There are 55 ports and container terminals in England and Wales, each of which is run by a designated port operator who has responsibility for business rates, except where any part falls to be separately rated. The need for separate rating will depend on the facts of the case, but the key issue is whether the occupier of that separate part or premises within the port precincts is in paramount control.

I have been told that, as my hon. Friend has argued this evening in the Chamber, a simple solution to the problems caused by the review of rating in the ports would be to return to prescription. I am afraid that that is not the case. The reason is that, even if we were to return to prescription, the properties that are now separately identified as liable for business rates would none the less continue to be separately rated, because that is what the business rates legislation requires. The formula could and only ever did apply to the valuation of the port’s operator, not to the businesses that she rightly and understandably is concerned about tonight.

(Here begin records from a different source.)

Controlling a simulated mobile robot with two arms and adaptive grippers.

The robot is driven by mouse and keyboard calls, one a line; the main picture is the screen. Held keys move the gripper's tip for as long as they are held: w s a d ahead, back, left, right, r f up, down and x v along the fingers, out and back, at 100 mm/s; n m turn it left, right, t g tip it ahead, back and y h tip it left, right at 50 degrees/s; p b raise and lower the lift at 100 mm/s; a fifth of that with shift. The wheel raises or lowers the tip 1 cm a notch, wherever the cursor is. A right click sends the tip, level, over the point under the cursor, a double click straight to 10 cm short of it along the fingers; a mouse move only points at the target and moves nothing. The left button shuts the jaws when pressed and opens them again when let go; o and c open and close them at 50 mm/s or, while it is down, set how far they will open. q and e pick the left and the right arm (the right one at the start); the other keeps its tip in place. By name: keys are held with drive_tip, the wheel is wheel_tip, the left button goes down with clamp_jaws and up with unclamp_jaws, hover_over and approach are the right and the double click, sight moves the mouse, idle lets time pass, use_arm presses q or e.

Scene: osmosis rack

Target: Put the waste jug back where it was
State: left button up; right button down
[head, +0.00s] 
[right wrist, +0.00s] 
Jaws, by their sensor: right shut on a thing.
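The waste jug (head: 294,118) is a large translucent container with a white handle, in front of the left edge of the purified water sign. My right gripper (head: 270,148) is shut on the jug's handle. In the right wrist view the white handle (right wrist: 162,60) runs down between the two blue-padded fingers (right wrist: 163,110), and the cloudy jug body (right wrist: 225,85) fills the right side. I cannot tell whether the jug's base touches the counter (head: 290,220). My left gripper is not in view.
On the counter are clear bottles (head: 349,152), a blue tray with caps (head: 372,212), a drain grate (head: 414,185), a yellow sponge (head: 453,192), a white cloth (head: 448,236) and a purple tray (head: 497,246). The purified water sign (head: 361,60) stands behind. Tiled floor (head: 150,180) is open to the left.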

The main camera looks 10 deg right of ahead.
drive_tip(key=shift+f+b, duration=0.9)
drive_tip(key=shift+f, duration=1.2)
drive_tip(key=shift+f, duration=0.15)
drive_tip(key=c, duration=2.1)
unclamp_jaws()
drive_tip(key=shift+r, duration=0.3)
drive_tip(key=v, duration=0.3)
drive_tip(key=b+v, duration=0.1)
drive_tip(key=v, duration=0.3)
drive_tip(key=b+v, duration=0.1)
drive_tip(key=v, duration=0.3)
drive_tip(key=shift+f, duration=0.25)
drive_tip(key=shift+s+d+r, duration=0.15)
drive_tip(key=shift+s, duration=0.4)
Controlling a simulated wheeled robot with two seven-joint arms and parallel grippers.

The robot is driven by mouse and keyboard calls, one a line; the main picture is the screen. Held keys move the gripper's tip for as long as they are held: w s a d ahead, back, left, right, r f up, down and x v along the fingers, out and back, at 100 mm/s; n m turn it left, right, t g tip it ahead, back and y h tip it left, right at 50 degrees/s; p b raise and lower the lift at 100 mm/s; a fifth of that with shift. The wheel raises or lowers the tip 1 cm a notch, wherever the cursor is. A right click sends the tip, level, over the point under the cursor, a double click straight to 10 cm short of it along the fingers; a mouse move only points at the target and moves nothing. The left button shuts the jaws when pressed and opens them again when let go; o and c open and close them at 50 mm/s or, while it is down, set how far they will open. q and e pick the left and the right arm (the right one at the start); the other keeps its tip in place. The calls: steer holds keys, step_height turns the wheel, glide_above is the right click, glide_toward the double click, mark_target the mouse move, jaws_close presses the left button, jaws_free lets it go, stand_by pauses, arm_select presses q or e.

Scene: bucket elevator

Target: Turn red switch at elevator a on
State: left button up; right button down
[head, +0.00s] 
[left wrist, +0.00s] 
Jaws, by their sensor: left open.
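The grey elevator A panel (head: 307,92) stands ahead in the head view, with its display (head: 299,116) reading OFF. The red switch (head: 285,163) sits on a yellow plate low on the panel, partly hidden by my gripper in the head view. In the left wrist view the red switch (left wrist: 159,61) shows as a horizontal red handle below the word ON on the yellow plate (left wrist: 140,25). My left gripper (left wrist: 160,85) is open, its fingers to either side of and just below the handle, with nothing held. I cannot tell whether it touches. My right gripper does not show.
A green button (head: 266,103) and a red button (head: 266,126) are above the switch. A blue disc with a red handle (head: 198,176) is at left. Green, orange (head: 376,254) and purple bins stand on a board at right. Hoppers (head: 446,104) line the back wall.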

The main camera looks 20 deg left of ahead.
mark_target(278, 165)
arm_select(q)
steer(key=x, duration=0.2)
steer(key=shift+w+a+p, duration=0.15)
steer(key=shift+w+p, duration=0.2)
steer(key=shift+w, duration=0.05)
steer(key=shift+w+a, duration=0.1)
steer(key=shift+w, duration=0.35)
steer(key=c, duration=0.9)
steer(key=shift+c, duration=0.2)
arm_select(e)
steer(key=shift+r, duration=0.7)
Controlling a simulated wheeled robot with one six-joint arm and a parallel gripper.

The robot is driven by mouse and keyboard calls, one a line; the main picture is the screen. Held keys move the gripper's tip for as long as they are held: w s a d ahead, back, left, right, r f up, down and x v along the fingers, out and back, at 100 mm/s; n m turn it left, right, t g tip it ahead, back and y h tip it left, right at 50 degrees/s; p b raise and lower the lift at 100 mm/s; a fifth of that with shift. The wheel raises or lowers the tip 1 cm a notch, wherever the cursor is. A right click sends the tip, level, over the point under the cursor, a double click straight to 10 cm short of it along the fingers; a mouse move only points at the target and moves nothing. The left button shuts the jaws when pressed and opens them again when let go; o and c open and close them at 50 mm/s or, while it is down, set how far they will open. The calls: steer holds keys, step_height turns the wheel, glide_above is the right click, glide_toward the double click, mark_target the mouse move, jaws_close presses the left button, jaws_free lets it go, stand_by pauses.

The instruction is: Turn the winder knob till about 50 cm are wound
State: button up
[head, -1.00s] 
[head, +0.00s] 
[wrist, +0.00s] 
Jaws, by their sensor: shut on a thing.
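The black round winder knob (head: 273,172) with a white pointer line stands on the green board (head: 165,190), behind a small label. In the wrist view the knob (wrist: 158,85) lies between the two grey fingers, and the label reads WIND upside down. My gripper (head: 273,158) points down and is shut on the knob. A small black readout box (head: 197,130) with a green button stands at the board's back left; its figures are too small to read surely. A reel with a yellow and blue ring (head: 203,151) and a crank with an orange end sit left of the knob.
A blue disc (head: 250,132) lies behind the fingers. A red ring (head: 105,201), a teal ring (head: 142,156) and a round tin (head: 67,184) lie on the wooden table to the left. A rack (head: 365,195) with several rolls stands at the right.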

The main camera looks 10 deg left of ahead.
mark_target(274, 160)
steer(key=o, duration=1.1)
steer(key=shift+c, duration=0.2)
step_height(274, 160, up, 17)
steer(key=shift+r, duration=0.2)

The second issue—this is where the difficulties have been created—was the VOA’s review of ports. That began when it became clear that some properties in Southampton port should have been separately rated but were included instead in the port operator’s assessment under the formula for the 2005 rating list. In other words, the review was separate from the move away from prescription and pursued by the VOA, as part of its statutory duty to maintain an accurate and up-to-date valuation list. It was challenged at the time in court. So it was only in May 2006—once the Southampton case was settled the month before, thus confirming the status of some of those port tenants and the VOA’s approach to valuing them—that the VOA started its review of the 55 major ports in England and Wales.